** Start of DATA EXTRACT **
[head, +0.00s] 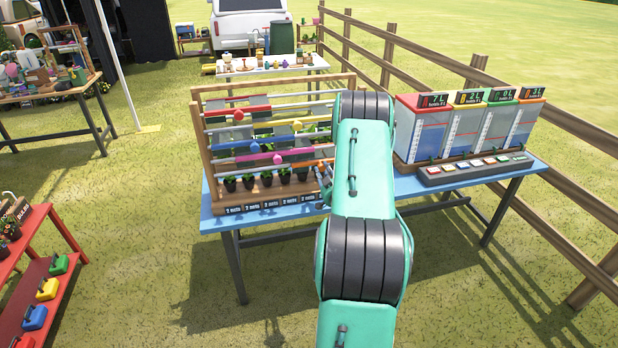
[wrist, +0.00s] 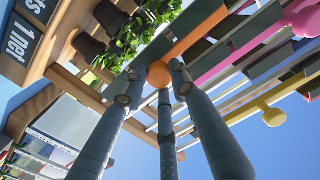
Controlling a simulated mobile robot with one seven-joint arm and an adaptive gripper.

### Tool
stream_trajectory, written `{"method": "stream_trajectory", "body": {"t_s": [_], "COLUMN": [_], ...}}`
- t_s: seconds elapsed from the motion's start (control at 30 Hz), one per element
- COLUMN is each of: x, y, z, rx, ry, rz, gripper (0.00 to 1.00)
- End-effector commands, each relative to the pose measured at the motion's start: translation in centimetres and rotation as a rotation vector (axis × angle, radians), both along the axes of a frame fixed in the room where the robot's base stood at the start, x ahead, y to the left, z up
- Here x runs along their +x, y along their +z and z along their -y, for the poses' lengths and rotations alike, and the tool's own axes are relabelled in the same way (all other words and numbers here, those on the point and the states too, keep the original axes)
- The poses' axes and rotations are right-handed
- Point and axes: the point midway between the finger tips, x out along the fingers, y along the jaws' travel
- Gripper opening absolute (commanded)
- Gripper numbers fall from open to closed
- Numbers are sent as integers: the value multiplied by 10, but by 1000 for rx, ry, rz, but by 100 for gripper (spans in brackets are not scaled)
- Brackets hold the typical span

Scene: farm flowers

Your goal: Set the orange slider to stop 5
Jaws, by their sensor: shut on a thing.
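In the wrist view the orange slider (wrist: 195,34) is a flat orange bar with a round orange knob at its near end. My gripper (wrist: 156,82) is shut on that knob, with its fingertips close around it. In the head view my own arm covers the gripper and the orange slider. The slider rack (head: 199,150) stands on the left part of the blue table. I cannot read which stop the orange slider is at.
Magenta (head: 277,158), blue (head: 255,148) and red (head: 238,115) sliders sit on the rack's other rails. Potted plants (head: 248,181) stand along its base above labels. A tank display (head: 465,130) with a button panel (head: 475,169) stands to the right on the blue table (head: 405,187).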

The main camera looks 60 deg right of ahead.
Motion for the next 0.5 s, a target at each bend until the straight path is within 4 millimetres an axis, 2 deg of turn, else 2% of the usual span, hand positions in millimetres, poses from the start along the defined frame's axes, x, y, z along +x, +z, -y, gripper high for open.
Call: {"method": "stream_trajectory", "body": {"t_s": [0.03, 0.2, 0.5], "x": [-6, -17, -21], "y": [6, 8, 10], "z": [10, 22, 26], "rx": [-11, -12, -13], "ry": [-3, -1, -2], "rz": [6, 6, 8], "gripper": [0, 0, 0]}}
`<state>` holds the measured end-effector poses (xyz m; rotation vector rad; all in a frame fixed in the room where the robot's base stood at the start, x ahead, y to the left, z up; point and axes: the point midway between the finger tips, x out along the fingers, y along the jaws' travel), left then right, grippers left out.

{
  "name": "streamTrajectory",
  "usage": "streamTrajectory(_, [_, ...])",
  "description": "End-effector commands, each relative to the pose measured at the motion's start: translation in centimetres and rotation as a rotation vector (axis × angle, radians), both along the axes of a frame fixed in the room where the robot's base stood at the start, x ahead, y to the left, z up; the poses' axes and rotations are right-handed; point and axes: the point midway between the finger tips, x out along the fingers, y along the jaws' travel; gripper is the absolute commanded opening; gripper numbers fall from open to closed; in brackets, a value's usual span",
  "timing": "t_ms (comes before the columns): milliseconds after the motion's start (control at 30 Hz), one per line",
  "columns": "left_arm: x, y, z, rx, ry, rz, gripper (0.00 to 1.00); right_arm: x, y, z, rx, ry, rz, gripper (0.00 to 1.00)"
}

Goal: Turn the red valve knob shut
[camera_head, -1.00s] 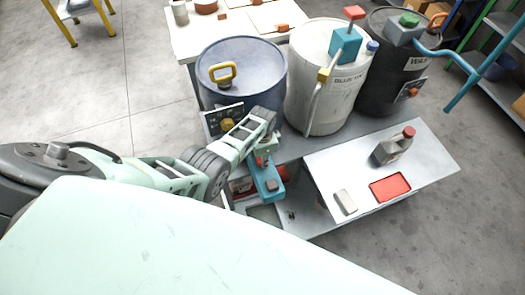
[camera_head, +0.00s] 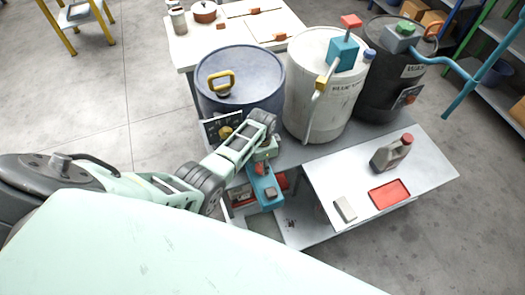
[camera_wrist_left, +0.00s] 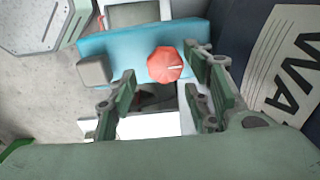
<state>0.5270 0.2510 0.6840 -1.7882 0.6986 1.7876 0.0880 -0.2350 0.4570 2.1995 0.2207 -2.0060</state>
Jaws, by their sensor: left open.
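The red valve knob (camera_wrist_left: 166,64) sits on a blue block-shaped body (camera_wrist_left: 120,45) in the left wrist view, with a pale line on its face. In the head view the knob (camera_head: 262,169) shows just below my left gripper (camera_head: 266,154), on the blue body (camera_head: 264,188) at the bench. In the wrist view my left gripper (camera_wrist_left: 163,85) is open, its fingers apart to the left and right of the knob. I see no finger touching the knob; the remaining gap is hard to judge. My right gripper is not in view.
A blue-grey drum (camera_head: 240,95), a white drum (camera_head: 318,95) and a dark drum (camera_head: 385,85) stand behind the blue body. A bottle (camera_head: 392,153) and red tray (camera_head: 389,193) are on the bench's right.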

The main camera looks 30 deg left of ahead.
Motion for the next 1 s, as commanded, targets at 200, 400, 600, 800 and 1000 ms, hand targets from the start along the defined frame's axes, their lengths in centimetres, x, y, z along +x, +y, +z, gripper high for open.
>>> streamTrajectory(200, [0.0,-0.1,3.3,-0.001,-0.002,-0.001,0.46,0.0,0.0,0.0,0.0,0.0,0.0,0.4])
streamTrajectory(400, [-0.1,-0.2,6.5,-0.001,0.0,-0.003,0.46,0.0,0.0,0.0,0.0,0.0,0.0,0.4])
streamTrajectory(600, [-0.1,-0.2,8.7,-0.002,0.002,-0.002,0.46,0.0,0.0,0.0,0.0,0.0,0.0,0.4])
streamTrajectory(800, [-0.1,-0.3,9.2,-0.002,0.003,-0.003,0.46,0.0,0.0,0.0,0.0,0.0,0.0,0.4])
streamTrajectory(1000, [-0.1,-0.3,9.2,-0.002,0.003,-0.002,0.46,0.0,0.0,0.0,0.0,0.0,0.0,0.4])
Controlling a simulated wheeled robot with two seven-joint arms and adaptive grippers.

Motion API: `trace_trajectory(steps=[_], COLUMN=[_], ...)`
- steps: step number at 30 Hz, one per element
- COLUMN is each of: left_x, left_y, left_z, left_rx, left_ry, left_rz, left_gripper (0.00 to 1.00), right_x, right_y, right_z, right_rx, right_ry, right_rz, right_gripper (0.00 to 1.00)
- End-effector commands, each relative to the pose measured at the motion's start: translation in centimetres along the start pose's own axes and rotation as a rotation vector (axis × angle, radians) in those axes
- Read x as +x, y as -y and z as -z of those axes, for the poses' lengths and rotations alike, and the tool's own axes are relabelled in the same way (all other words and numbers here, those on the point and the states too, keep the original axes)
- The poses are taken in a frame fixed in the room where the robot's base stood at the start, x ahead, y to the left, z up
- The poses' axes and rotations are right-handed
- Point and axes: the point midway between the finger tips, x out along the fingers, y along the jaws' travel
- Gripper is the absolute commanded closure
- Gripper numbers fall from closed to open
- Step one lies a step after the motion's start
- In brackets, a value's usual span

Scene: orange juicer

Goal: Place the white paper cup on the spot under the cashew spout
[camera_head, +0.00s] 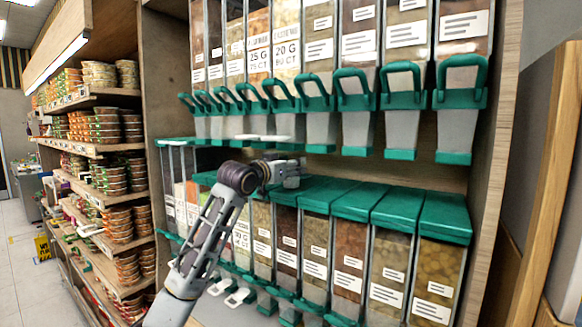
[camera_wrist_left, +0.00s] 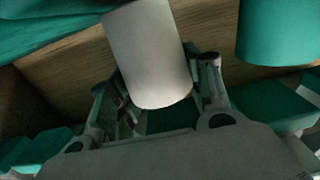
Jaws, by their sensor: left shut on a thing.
** End of DATA EXTRACT **
> PROBLEM TO WORK ON: Copy each line of the listing that contains the string "joint".

> RESULT:
Controlling a simulated mobile robot with one seven-joint arm and an adaptive gripper.
Controlling a simulated wheeled robot with two seven-joint arms and adaptive grippers.

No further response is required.